As the Second Circuit had previously reversed his dismissal of the suit, perhaps Judge Rakoff was being prudent in allowing this very weird process to continue. it may be less “weird” that a judge, having reserved judgment on a motion JNOV, plans to dismiss if the jury doesn’t reach the verdict that he deems legally necessary, but what happened here, announcing it in advance of granting the motion, is very weird. Josh Gerstein of Reuters explained that Judge Rakoff felt it would be unfair not to tell the parties. Why, he didn’t explain.

But having done so, and the news of his decision being broadcast, mostly inaccurately, across media, what about the jury?

It is the Court’s uniform practice after a verdict has been rendered in a jury trial to have the Court’s law clerk inquire of the jury as to whether there were any problems understanding the Court’s instructions of law, so that improvements can be made in future cases. Late yesterday, in the course of such an inquiry in this case—in which the jury confirmed that they had fully understood the instructions and had no suggestions regarding jury instructions for future cases—several jurors volunteered to the law clerk that, prior to the rendering of the jury verdict in this case, they had learned of the fact of this Court’s Rule 50 determination on Monday to dismiss the case on legal grounds.

Part of the instructions the judge gives the jury is that they are not to read about the case. Most lawyers consider such instructions highly aspirational, particularly in a high profile suit. It’s not that most jurors don’t try to adhere to the court’s instructions. They do, with surprising sincerity along with some notable exceptions. But it’s hard to imagine a competent lawyer putting his client’s cause at risk trusting that this won’t be one of those exceptions. And it turned out it was.

These jurors reported that although they had been assiduously adhering to the Court’s instruction to avoid media coverage of the trial, they had involuntarily received “push notifications” on their smartphones that contained the bottom-line of the ruling.

Perhaps it happened this way, or perhaps not exactly this way. Perhaps Judge Rakoff should have considered this possibility before relying on the legal fiction that if a court instruct jurors not to read anything about the case, they won’t, including “push notifications,” even if they’re almost impossible not to notice. The jurors assured the court that even though they received these notifications, it did not influence their verdict.

The jurors repeatedly assured the Court’s law clerk that these notifications had not affected them in any way or played any role whatever in their deliberations.

Judge Rakoff also pointed out that there was no objection by counsel for either side to his allowing the jury to continue deliberations despite his pre-announcement.

The Court also notes that when it proposed to the parties, during oral argument on Monday morning, to render its Rule 50 decision later that day but to permit the jury to continue deliberating so that the Court of Appeals would have the benefit of both the Court’s legal determination and the jury’s verdict, no party objected to this plan. Nor did any party object when the Court reconvened later that day, outside the presence of the jury, and the Court indicated that it was prepared to issue a Rule 50 decision at that time. Indeed, no party objected to this procedure at any time whatever.

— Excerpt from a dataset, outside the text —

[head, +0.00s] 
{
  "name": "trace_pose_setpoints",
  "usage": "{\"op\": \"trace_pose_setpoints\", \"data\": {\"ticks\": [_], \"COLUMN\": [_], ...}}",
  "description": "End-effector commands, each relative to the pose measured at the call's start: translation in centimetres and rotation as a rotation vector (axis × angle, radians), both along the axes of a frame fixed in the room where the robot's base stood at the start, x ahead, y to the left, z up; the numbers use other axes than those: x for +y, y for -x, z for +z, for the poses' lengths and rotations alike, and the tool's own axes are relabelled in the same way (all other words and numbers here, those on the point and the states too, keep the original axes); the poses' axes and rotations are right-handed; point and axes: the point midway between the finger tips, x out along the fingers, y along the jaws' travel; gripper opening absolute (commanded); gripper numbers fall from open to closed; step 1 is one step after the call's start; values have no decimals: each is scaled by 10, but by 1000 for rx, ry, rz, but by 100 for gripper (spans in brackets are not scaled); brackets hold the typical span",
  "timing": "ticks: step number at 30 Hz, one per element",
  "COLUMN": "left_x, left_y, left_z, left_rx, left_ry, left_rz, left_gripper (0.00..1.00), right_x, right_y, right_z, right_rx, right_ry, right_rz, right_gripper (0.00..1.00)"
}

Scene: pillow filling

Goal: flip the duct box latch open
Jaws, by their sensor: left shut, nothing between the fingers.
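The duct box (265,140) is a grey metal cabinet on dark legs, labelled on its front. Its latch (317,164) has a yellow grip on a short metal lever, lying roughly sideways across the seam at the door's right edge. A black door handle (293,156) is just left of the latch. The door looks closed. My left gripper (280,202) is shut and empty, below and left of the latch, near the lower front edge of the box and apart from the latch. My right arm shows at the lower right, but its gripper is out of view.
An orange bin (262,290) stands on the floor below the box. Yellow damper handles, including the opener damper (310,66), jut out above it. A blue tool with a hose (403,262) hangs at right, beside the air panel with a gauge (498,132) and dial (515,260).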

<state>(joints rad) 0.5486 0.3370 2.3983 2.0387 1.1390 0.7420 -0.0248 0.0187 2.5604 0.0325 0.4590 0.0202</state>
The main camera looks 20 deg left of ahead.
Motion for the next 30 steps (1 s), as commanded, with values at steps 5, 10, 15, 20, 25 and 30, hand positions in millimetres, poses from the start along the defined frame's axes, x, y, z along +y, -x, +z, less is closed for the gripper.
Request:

That the parties didn’t object is the sort of waiver analysis a judge uses to shift the burden off the court and onto the parties. Sure, the parties could have raised the possibility to the court that the pre-announcement could find its way into the jury room, prejudicing the deliberations and rendering any verdict tainted by the judge, almost always the most influential figure in the courtroom, saying that the evidence was legally insufficient. Who are the jurors to disagree?

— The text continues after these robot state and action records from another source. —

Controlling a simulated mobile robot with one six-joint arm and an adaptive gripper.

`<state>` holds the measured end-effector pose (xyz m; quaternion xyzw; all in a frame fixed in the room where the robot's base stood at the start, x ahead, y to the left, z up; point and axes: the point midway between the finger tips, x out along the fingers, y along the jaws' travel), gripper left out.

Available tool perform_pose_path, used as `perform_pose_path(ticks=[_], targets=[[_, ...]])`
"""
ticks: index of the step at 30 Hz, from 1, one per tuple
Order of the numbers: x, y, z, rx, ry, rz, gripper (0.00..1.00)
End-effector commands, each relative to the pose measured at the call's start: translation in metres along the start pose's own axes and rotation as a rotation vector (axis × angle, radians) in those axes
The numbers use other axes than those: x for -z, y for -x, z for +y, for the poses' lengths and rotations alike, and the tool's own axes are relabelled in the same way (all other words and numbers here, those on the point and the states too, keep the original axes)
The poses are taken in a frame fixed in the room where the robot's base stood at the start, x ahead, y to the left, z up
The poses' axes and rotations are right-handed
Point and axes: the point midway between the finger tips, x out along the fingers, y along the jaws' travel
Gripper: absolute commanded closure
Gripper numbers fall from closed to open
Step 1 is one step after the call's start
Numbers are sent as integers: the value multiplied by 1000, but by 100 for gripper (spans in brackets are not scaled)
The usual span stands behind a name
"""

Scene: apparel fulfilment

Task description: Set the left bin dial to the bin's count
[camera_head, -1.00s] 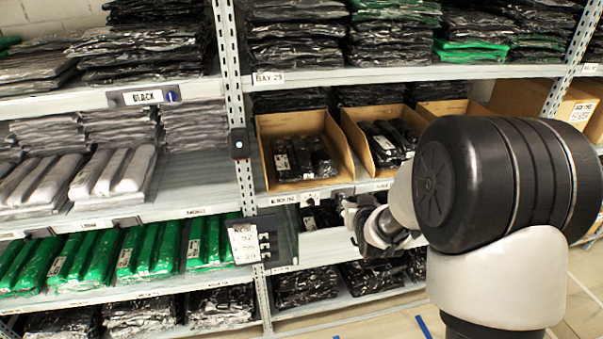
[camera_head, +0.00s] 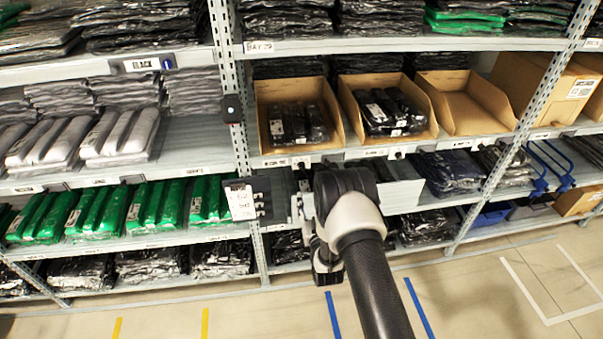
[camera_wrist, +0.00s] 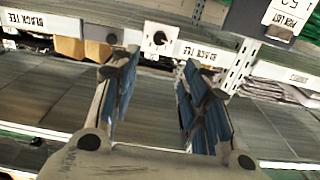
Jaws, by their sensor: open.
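The left bin (camera_head: 262,128) is an open cardboard bin on the middle shelf, holding several black wrapped packs. My gripper (camera_wrist: 157,62) is open and empty, its two blue-padded fingers apart. In the wrist view, a dial (camera_wrist: 159,38) with a dark round knob on a white plate shows beyond the fingertips, between them. No contact with it shows. It sits on the shelf edge beside a "BLACK TEE" label (camera_wrist: 202,52). The knob's setting is too small to read.
A second cardboard bin (camera_head: 432,128) with black packs and an empty third bin (camera_head: 468,112) stand to the right. A pick list (camera_head: 241,201) hangs by the upright post (camera_head: 239,150) left of my gripper. Shelves (camera_head: 350,47) run above and below. Floor at right is open.

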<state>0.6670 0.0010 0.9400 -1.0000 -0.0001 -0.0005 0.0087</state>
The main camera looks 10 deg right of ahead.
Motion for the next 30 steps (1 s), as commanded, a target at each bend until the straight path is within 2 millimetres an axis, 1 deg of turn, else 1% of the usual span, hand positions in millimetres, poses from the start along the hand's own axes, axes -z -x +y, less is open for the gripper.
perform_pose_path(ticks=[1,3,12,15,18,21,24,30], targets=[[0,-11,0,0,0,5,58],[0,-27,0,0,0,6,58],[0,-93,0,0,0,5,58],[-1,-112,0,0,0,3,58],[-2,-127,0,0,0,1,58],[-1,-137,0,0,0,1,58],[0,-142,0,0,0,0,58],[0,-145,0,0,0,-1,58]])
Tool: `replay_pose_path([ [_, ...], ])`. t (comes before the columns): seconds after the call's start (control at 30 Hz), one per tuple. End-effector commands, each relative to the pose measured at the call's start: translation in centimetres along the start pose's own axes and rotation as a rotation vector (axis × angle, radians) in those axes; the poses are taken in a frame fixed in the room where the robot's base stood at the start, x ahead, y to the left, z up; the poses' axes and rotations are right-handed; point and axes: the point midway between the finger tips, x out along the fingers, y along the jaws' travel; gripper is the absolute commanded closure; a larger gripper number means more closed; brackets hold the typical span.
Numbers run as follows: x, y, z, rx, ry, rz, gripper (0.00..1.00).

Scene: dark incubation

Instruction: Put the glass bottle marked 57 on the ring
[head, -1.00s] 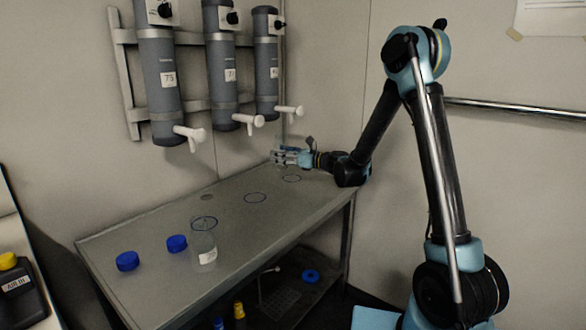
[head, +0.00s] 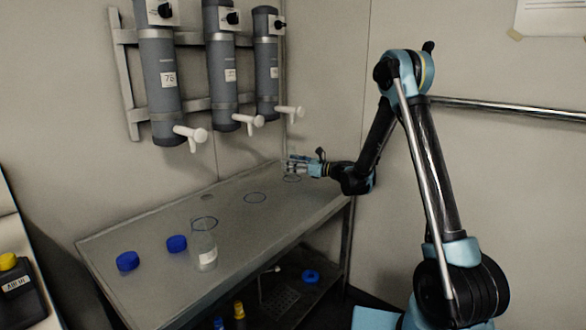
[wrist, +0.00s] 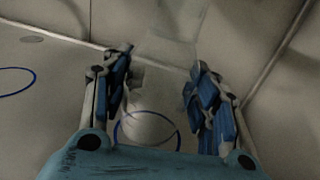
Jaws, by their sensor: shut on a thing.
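My gripper (head: 297,164) is over the far right end of the steel table, above the farthest blue ring (head: 292,178). In the wrist view, the fingers (wrist: 160,95) are closed around a nearly transparent glass bottle (wrist: 165,50); its number cannot be read. A ring (wrist: 147,143) shows on the tabletop below, between the fingers. I cannot tell whether the held bottle touches the table. Another clear glass bottle (head: 204,250) with a white label stands upright near the front ring (head: 204,223); its label is too small to read.
Two blue caps (head: 127,261) (head: 176,244) lie on the table (head: 150,285) at the front left. A middle ring (head: 255,198) is empty. Grey cylinders with white taps (head: 190,134) hang on the wall above. A black yellow-capped container (head: 20,292) stands at far left.

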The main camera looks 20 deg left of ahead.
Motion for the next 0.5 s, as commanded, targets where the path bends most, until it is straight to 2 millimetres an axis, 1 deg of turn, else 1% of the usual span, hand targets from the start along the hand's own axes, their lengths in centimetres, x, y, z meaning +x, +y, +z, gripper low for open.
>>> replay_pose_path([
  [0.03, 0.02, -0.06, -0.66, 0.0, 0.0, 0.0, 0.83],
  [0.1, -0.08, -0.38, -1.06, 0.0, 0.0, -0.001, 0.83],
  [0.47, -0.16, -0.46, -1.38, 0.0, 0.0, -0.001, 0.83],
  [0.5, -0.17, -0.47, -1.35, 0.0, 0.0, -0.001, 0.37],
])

But the jurors “assured” the court that they weren’t swayed by the judge’s announcement. That may well be, and the jury may well have reached the same verdict regardless. But it’s hard, maybe impossible, for jurors to assess the influence the judge’s “ruling” would have on their deliberations. Whether it changed anyone’s mind, or confirmed what they already thought, it’s impossible to know with certainty that it didn’t carry any sway with the jury.

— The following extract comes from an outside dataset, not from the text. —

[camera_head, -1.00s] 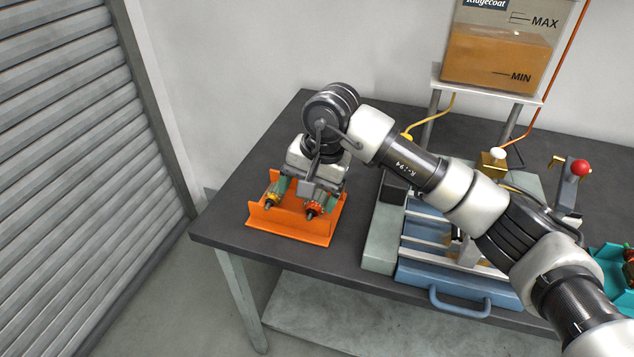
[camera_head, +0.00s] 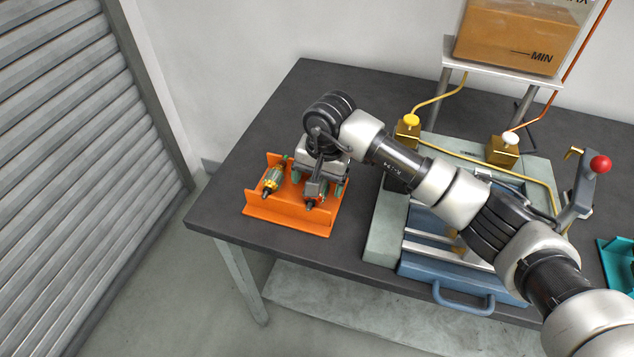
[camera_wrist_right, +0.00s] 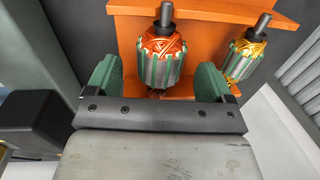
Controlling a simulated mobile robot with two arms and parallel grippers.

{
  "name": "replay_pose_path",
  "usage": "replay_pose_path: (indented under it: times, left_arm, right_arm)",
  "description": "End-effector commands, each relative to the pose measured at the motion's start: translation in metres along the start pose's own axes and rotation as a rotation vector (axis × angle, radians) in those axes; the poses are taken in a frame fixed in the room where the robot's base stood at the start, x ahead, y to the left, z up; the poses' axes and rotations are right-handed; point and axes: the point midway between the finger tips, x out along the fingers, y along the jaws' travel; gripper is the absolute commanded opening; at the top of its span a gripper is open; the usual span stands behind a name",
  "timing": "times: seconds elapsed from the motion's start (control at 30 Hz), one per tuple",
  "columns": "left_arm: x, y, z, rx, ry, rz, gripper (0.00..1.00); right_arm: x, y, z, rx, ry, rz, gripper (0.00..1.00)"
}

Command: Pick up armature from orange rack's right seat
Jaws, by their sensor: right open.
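The orange rack (camera_head: 285,216) sits on the left part of the dark table. Its right seat holds an armature with orange-red windings, clear in the right wrist view (camera_wrist_right: 163,60); in the head view my gripper hides most of it. A second armature with yellow windings (camera_head: 272,180) lies in the left seat and shows at the right of the wrist view (camera_wrist_right: 246,55). My right gripper (camera_head: 318,188) is open over the right seat, pointing down. In the wrist view its green fingers (camera_wrist_right: 156,83) stand on either side of the orange-red armature, with visible gaps. My left gripper is out of view.
A blue and grey winding fixture (camera_head: 450,279) with a handle and a red-knobbed lever (camera_head: 600,166) stands right of the rack. A teal tray (camera_head: 612,256) is at the right edge. Bare table (camera_head: 290,105) lies behind the rack.

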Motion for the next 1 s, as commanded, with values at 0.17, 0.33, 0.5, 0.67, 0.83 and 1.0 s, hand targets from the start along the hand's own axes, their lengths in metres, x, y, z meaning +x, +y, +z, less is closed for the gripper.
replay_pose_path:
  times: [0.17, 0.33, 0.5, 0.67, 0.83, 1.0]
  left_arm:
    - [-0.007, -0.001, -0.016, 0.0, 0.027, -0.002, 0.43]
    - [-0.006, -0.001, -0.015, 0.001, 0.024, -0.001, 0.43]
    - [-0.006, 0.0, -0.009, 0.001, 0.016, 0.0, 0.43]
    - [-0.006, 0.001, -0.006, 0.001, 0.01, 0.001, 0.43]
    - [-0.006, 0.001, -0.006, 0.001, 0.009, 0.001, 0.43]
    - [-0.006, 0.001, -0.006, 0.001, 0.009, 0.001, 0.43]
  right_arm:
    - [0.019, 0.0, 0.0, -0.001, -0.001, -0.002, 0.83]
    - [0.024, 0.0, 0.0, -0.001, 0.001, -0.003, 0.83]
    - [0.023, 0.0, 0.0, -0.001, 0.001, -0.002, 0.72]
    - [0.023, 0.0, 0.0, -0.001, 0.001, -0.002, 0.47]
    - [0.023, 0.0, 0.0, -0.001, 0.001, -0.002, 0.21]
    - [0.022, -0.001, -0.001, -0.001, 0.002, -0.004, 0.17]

It’s easy, in retrospect, to see that Judge Rakoff might have been unwise to announce what his ruling on the Rule 50 motion would be while he had a jury deliberating. Was he so arrogant as to believe the jury wouldn’t get wind of his ruling? Was he so reckless as to not care? In the olden days of sequestered juries, and no smartphones, this might not have been much of a problem, but is there any serious means by which one can be absolutely certain that improper information won’t find its way to the jury?

Given that the Second Circuit already reversed Judge Rakoff once on this case, it’s quite possible that they will do so again on the issue of law that formed the basis of his Rule 50 decision, which relies on the court’s assessment of whether any reasonable jury could find that the plaintiff, Palin, proffered legally sufficient evidence of actual malice. A jury verdict for the defendant would have gone a long way in resolving that issue. In light of Judge Rakoff’s announcement, if the circuit doesn’t uphold the ruling as a matter of law, then it may require that the case be retried to an untainted jury.

 

11 thoughts on “Did Judge Rakoff Blow The Palin Verdict?

  1. abwman

    Judge Rakoff has always viewed himself as the smartest person in the room (both before and after he was appointed to the bench). He also revels in his reputation as a maverick. This sometimes leads to erratic rulings, which the Second Circuit is used to seeing by now. And he can be pretty acerbic from the bench, which is not pleasant when you disagree with him. Nevertheless, given the history of the case, it’s very difficult to understand why Palin’s lawyers did not object to this process. Although it’s hard to get up and tell judges they are not as clever as they think, even when it is apparent on its face, that’s no excuse for not doing your job right.

    1. Grant

      To be fair to her attorneys, there is a world of difference between a judge saying, “Sit down and shut up while I run off this cliff,” and, “Is everyone hunky dorey with me running off this cliff in a few seconds? OK? Well here I go.”

      The judge is implying it was the latter, but judges trying to appeal-proof their errors will intentionally conflate the two.

      Only a close reading of the transcript (which we don’t have) lets someone know the difference.

  2. PK

    It does seem easy to castigate the judge. He had no obligation to decide the motion or even seriously consider it before the jury returned its verdict. If he wanted to reserve judgment and preserve the jury process and verdict, then simply wait to even consider the motion until after the jury is done, or at least hold the decision back. I don’t know enough to say “reckless” or “arrogant”. I can only say he got his priorities mixed up here and made a mistake which may cost everyone more time and money in the end.

  3. B. McLeod

    Federal judges do have that right to comment as to their opinion on the evidence, so long as they let the jury decide. This might be within the scope of that comment power (which always has the potential to bias the jury).

  4. SamS

    Judge Rakoff actions and rulings only increase the perception that judges rule based on their political beliefs and that no conservative or Republican can get a fair shake when appearing before liberal judge. Whether that perception is justified is another matter.
    Incidentally, the news media I read all described the judges actions much as you described them.

    1. Grant

      This was a technical error that hinged on a federal judge trying to optimize for time.

      In a typical civil case, the judge churning out a bunch of post trial opinions during the jury deliberation dead time would be a boon. The problem is that this is the atypical civil case where the press actually cares and announced what he was doing to the jury.

  5. Bryan Burroughs

    This whole case has been a giant cluster*ahem* from the beginning. Why not let the judge render a verdict while the jury is still deliberating? It’d be quite fitting at this point.